If you haven’t already, find local champions who can execute the program with you: You may be surprised by how many people are passionate about getting involved, and they’ll have a finger on the pulse of their respective locations and be able to advocate for the issues their co-workers care about. If there’s a local event your champions think the broader company many want to support (i.e. Boston employees competing in the Boston Marathon), they can provide that additional context for employees in Toronto who don’t necessarily understand the significance of the event (but may still want to show their support for their co-workers by matching a donation).

Some local champions are even given job titles so they can share the workload of the CSR professionals working in the head office. 
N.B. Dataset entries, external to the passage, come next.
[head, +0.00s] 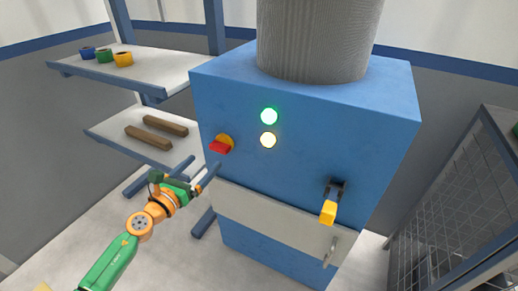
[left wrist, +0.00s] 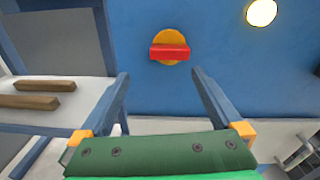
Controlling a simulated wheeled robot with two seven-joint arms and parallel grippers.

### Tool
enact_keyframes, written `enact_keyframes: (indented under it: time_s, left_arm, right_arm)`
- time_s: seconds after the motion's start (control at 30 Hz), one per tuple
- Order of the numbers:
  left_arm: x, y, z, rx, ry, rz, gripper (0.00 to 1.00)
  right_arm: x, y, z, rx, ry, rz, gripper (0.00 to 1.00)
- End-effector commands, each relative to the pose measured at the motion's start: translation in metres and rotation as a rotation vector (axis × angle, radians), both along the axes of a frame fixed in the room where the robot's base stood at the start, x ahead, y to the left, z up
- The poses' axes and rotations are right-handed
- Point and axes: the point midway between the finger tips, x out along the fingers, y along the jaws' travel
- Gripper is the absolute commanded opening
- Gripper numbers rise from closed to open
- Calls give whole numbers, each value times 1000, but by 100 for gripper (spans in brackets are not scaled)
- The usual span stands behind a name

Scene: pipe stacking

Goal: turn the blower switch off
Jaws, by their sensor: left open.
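The blower switch is a red handle (head: 220,147) on a round yellow plate (head: 229,141), on the front of a blue cabinet (head: 300,100). In the left wrist view the red handle (left wrist: 170,52) lies level across the yellow plate (left wrist: 169,37). My left gripper (head: 204,162) is open and empty, just in front of and a little below the switch. In the left wrist view its fingers (left wrist: 160,73) stand wide apart, with the handle between and beyond their tips; neither finger appears to touch it. My right gripper is not in view.
A green lamp (head: 269,116) and a pale yellow lamp (head: 268,140) glow right of the switch. A yellow-handled lever (head: 328,212) sticks out lower right. Shelves at left hold tape rolls (head: 123,59) and brown bars (head: 165,125). A mesh cage (head: 450,200) stands at right.

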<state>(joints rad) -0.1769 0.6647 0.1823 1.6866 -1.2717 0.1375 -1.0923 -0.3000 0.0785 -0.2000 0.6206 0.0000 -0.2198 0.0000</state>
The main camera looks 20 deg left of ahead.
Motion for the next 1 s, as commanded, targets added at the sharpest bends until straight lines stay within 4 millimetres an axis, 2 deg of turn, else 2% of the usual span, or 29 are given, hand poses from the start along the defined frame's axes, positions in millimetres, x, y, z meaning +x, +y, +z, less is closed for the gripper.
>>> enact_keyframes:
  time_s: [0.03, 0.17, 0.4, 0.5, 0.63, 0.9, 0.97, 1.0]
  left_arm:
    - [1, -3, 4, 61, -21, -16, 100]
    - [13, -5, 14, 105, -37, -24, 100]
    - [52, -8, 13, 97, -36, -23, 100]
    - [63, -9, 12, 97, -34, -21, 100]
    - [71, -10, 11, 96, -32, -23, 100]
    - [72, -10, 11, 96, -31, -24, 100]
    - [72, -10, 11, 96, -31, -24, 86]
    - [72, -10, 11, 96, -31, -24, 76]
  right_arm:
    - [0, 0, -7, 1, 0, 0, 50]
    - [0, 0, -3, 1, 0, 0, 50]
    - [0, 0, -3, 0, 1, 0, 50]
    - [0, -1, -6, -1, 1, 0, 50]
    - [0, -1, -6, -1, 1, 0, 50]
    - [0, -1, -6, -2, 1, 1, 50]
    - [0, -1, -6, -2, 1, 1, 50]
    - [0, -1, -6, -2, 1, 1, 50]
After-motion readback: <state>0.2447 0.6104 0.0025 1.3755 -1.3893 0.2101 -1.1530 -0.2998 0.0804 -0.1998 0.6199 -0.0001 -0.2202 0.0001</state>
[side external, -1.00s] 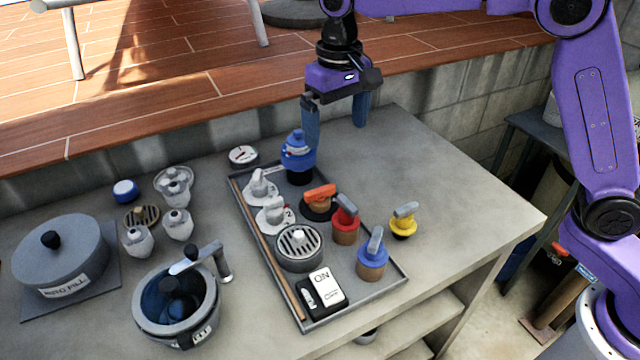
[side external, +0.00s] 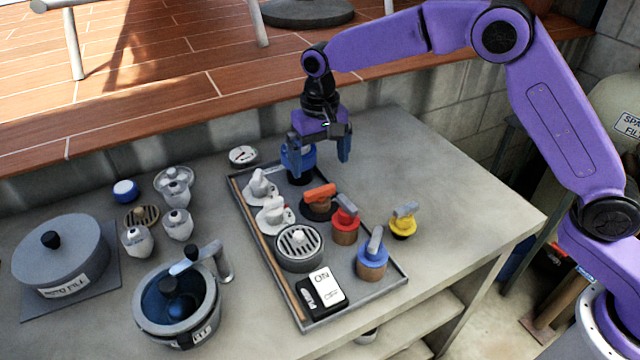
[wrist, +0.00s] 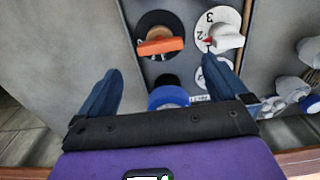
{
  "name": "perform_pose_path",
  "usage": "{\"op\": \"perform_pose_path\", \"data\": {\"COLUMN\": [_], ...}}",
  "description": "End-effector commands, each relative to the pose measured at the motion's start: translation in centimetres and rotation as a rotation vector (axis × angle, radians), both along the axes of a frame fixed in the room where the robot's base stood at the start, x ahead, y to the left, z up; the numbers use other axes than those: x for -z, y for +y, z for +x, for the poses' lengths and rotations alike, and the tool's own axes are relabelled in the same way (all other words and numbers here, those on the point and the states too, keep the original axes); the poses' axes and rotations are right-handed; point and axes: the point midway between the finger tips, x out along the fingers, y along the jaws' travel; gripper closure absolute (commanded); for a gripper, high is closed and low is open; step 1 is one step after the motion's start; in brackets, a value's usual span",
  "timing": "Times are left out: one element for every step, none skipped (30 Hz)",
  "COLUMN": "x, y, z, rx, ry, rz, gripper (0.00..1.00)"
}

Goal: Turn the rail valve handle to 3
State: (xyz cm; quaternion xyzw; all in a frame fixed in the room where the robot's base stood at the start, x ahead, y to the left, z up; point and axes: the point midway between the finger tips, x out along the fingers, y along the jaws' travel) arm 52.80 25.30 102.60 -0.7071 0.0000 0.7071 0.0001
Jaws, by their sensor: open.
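Two white numbered dials with white lever handles sit at the left back of the grey tray (side external: 385,292): a rear dial handle (side external: 258,185) and a front one (side external: 273,209). I cannot tell from labels which is the rail valve. In the wrist view, one dial (wrist: 212,18) shows a 3 and a 2, and its white handle (wrist: 229,40) has a red tip near the 2. The other dial (wrist: 218,72) is partly hidden by a finger. My gripper (side external: 320,166) is open and empty over the tray's back end, fingers down, beside the blue-topped knob (side external: 297,158).
An orange handle (side external: 320,194) stands close to the dials, with red (side external: 346,208), blue (side external: 374,250) and yellow (side external: 404,215) handles to the right. A round grille (side external: 299,240) and switch block (side external: 322,290) are nearer.

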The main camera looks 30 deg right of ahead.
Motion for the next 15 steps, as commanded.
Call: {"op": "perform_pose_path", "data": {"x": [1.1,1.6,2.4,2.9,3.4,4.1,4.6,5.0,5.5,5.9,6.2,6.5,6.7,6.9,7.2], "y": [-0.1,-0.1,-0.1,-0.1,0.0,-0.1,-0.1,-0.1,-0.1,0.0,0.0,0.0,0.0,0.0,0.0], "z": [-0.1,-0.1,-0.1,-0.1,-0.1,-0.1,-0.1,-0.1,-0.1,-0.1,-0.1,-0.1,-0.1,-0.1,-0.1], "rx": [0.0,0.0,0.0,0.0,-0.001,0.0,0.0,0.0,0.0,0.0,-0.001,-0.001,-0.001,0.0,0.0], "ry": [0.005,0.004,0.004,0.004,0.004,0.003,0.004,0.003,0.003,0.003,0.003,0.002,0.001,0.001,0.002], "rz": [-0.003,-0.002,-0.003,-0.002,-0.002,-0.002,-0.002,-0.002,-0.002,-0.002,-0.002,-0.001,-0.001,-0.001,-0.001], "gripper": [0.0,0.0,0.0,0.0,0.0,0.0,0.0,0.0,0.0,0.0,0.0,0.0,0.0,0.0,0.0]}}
Add vetting: International giving can be complex. Consider choosing corporate purpose software that vets causes and nonprofits for you, ensuring your company and people are only supporting legitimate organizations and your brand reputation is never put at risk.

Round out your program by adding volunteering: Use volunteering as the gateway to more Goodness.

70% of employees who volunteer also donate money through their workplace giving programs — and when they do, they give two times as much as non-volunteers. 

Don’t wait to launch an employee giving program

Your employees are ready and eager to feel a sense of purpose at work — and a workplace giving program is one way to make that happen for them. Whether you’d rather start small with a single campaign or go big with a year-round program from the get-go, your company (and the causes you support!) will see so many benefits. 

And when you’re ready, you can round out your program with volunteering, community investment, smalls acts of Goodness and a whole lot more.